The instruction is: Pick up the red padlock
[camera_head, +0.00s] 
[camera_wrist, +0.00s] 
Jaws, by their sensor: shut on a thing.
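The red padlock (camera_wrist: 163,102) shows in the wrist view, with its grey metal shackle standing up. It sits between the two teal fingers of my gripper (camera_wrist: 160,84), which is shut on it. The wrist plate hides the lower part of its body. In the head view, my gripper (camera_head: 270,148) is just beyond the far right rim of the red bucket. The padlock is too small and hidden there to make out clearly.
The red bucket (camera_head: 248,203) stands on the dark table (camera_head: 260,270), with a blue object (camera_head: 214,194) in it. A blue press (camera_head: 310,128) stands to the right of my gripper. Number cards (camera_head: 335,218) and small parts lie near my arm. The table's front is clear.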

Given task >>
Each line must be given again exactly as written above.

Written reply >>
The instruction is: Pick up the red padlock
[camera_head, +0.00s] 
[camera_wrist, +0.00s] 
Jaws, by their sensor: shut on a thing.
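The red padlock (camera_wrist: 163,102) shows in the wrist view, with its grey metal shackle standing up. It sits between the two teal fingers of my gripper (camera_wrist: 160,84), which is shut on it. The wrist plate hides the lower part of its body. In the head view, my gripper (camera_head: 270,148) is just beyond the far right rim of the red bucket. The padlock is too small and hidden there to make out clearly.
The red bucket (camera_head: 248,203) stands on the dark table (camera_head: 260,270), with a blue object (camera_head: 214,194) in it. A blue press (camera_head: 310,128) stands to the right of my gripper. Number cards (camera_head: 335,218) and small parts lie near my arm. The table's front is clear.

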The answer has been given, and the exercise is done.